Judge Raymond Zondo, the chairperson of the State Capture Commission of Inquiry, delivered a three-part, one-hour long judicial smackdown to former President Jacob Zuma’s bid to force the judge to recuse himself.
Wearing a surgical mask, Zuma who looked drawn and tense before the Commission this week, listened intently as the judge delivered his decision. Zondo had delayed his judgment three times and finally made it on Thursday, November 19.
“The application for my recusal is accordingly dismissed,” he said as he demolished Zuma’s three-part demand for recusal.
On a personal relationship
Part 1 was that he and the judge are friends and that Zondo was thus conflicted in his entire role as Commission chairperson. “There was no sound reason why Zuma only raised a personal relationship close to three years after (he was appointed Commission of Inquiry chairperson),” said Zondo. “If the applicant felt that way, he should have raised the matter with the chief justice (at the time of the appointment). “ Zuma had argued he had not done so for fear of being seen to interfere in the choice of the chairperson.

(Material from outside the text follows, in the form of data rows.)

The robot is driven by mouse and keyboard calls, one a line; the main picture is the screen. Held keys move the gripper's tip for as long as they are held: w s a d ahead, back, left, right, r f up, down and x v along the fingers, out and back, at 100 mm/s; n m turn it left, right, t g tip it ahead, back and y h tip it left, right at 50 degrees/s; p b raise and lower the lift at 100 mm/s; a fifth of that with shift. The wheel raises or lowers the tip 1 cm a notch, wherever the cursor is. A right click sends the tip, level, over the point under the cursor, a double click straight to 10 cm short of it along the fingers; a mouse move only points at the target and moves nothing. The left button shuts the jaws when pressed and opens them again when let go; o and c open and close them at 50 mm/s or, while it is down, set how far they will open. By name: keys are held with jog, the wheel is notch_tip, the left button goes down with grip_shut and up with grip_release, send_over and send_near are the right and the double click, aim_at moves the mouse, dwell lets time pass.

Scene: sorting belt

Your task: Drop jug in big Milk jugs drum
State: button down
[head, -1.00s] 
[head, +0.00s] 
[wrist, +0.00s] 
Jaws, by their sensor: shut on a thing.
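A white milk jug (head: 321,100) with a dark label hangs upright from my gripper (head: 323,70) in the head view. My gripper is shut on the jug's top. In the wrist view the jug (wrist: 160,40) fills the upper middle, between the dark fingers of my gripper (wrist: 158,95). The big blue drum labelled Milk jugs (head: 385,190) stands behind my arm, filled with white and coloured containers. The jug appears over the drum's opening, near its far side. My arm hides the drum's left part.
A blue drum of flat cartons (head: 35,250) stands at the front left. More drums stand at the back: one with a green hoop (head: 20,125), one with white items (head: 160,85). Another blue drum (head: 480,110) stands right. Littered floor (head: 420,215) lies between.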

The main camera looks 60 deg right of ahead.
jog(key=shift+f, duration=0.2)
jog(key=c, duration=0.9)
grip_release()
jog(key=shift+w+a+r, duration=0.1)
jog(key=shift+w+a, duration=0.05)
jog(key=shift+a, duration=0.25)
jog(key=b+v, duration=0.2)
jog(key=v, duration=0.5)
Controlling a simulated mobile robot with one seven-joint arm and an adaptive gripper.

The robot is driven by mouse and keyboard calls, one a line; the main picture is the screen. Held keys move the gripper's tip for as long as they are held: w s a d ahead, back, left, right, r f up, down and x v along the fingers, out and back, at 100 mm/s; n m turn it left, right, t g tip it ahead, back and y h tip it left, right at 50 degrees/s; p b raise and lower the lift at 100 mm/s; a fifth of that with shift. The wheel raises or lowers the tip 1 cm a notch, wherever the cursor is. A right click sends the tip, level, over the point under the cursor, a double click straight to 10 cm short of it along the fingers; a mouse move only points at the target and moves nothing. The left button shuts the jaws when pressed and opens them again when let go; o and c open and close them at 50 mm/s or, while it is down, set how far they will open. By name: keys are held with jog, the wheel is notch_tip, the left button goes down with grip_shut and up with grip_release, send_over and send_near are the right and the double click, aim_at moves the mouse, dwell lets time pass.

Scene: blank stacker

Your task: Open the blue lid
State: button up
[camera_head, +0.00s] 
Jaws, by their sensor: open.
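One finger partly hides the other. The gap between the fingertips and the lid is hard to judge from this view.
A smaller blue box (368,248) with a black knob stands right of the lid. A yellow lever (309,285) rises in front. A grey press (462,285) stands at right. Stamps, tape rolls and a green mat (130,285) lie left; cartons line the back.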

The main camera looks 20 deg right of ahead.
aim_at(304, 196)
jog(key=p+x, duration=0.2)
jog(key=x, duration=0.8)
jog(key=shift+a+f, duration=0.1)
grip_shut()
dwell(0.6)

“The view of interference is not sound,” said Zondo, adding that “If the chief justice had given him (Zuma, who was then president), the name of a judge who faced corruption charges, would he (Zuma) have kept quiet?”
On having an axe to grind
Part 2 related to Zuma’s view that the witnesses before the Commission had been “persons with an axe to grind”. The Commission has heard 257 witnesses and 35 of those had implicated Zuma. “There is no merit in this point,” said Zondo, adding that “the Commission was free to use any witnesses so long as in the end, the applicant (Zuma) was free to come before the Commission and deal with the evidence”. Zondo said that Zuma had several opportunities to come forward to give his version of events to the Commission but he had failed to do so.
Part 3 dealt with Zuma’s view that the judge had made comments which exhibited bias on his (Zondo’s) part. “I am satisfied that the applicant’s contention has no merits. I am entitled to and obliged to seek comments and ask questions as the Commission must seek the truth on (the) matters it is investigating. The applicant appears to expect me to be very passive when witnesses appear,” said Zondo.
Zuma’s counsel, advocate Muzi Sikhakhane said that they would take the decision on review and also report Zondo to the Judicial Service Commission (JSC) because “you will realise (maybe I didn’t say it enough) that you have become a judge in a matter that involves yourself”.
The judge made it clear that the commission would proceed after a tea break. However, Zuma left the commission during the break without his counsel notifying the chairperson.
Commission proceedings have been adjourned for two days. DM
12.25pm: This article was updated with the latest developments.